It doesnt matter how fast the train can go in theory, it matters how long the journey takes in reality. Current Amtrak trains, as slow as they are, rarely reach their top speed on the north south line, due primarily to the fact that the train has to slow down through towns for safety reasons. A high speed train would in reality not be able to go any faster than Amtrak currently goes in Cal simply because of the number of towns it has to go through. The stretches of open track are not long enough for the train to reach full speed before it would have to wratchet down for the next town.

I like trains. Ive ridden the Coast Starlight a few times; when Ive had the time to waste. But the fact of the matter is, for the vast majority of reasons I travel around, trains are far less efficient for satisfying m motives than autos, and apparently the same is true for millions of other people in Cal as evidenced by the low number of people who use the existing publicly owned and subsidized passenger train system.

You’re missing relative size. Of the 12 cities on either coast (BOS, NYC, PHI, DC, ATL, TB, MIA, SEA, POR, SF, LA, SD - I’m counting things that are relatively within a narrow corridor here and could be done with one line each on the coasts) we have a total population of 82.5 million people. For the remaining 12 cities in flyover country we have only 48 million people. And those are spread out to ridiculous distances requiring multiple lines to service them.

If you really feel like removing TB and Atlanta, fine. That changes about 6 million people leaving a final tally of 76 million and 54 million respectively. The coasts still win handily in total population and population concentration.

I think that’s actually a poor idea. Completely new routes would be much more intelligent. Why not make LA, Chicago and NYC major hubs? Right now you have to take some convoluted journey to get from LA to NYC. Makes no sense, but that’s neither here nor there - these things can be worked out.

Anyway, back to my point here. While it’s true that we already have rail service in those areas, that’s only by political necessity. Service is so light in those areas that they run trains only once per day for most corridors - and often only 3 times per week.

However, that may change with high speed rail, who knows. But just saying, well, we already have rail service there so they’re automatically good candidates for rail isn’t necessarily true.

Very true.

Fossil fuels aren’t going to just disappear over night. There’s plenty of time. And why not wait? By waiting a while longer, we’ll get better technology and better trains.

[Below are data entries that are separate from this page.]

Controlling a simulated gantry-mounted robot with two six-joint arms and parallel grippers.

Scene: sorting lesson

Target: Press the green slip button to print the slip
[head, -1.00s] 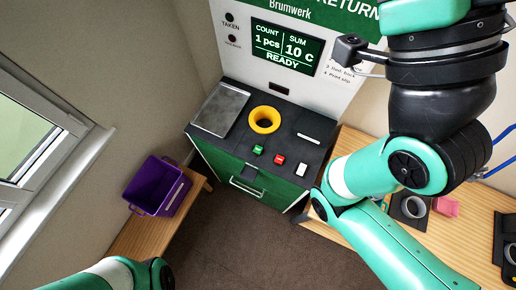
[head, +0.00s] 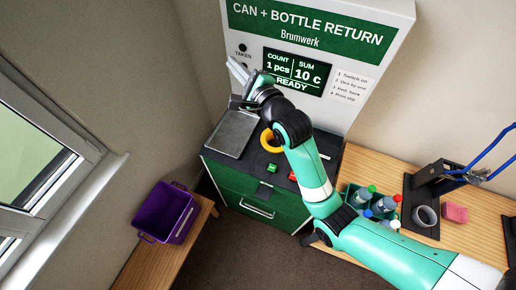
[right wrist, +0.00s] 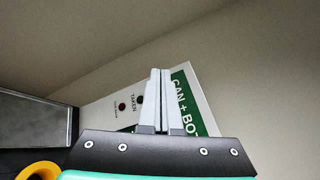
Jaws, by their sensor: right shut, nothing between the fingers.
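The green slip button (head: 272,168) is on the black top of the return machine, in front of the yellow ring (head: 272,141). A red button (head: 292,176) is to its right. The machine's screen (head: 293,70) reads COUNT 1 pcs, SUM 10 C, READY. My right gripper (head: 238,70) is shut and empty, raised above the machine top near the TAKEN light, behind the button and apart from it. In the right wrist view its closed fingers (right wrist: 159,100) point toward the sign panel. My arm partly covers the ring. My left gripper is out of view.
A metal plate (head: 232,133) lies left of the ring. A purple crate (head: 166,212) stands on a low wooden bench at left.

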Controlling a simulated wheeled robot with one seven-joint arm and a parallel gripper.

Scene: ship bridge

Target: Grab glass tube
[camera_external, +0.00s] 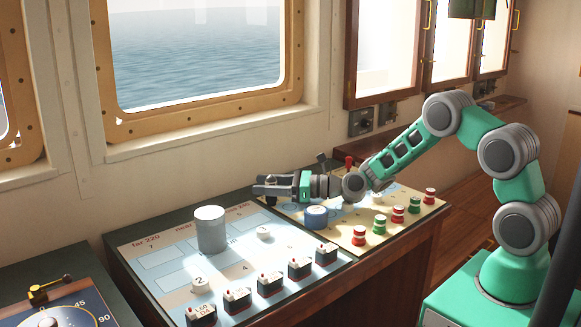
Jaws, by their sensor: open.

Never said there would be.

Perhaps. Unfortunately, airports aren’t really located that far away from most people. Take LA, for example, it would be much easier to get to LAX, Long Beach, Ontario or John Wayne airports than to downtown LA into the train station. Moreover, if you were going to get into LA downtown via rail it would be more of a pain in the butt to get around in than just flying in. Washington, DC, would be about the same. NYC offers clear advantages. Not sure about Chicago.

But let’s say it is comparable, the cost will still be extremely high - which brings me to…

Unfortunately, it costs twice as much to build and maintain a high speed rail system than it does to build a highway. I think high speed rail will need to be subsidized even more than either highways or airports for those areas, but I’m willing to listen to cost estimates and partnerships between public and private.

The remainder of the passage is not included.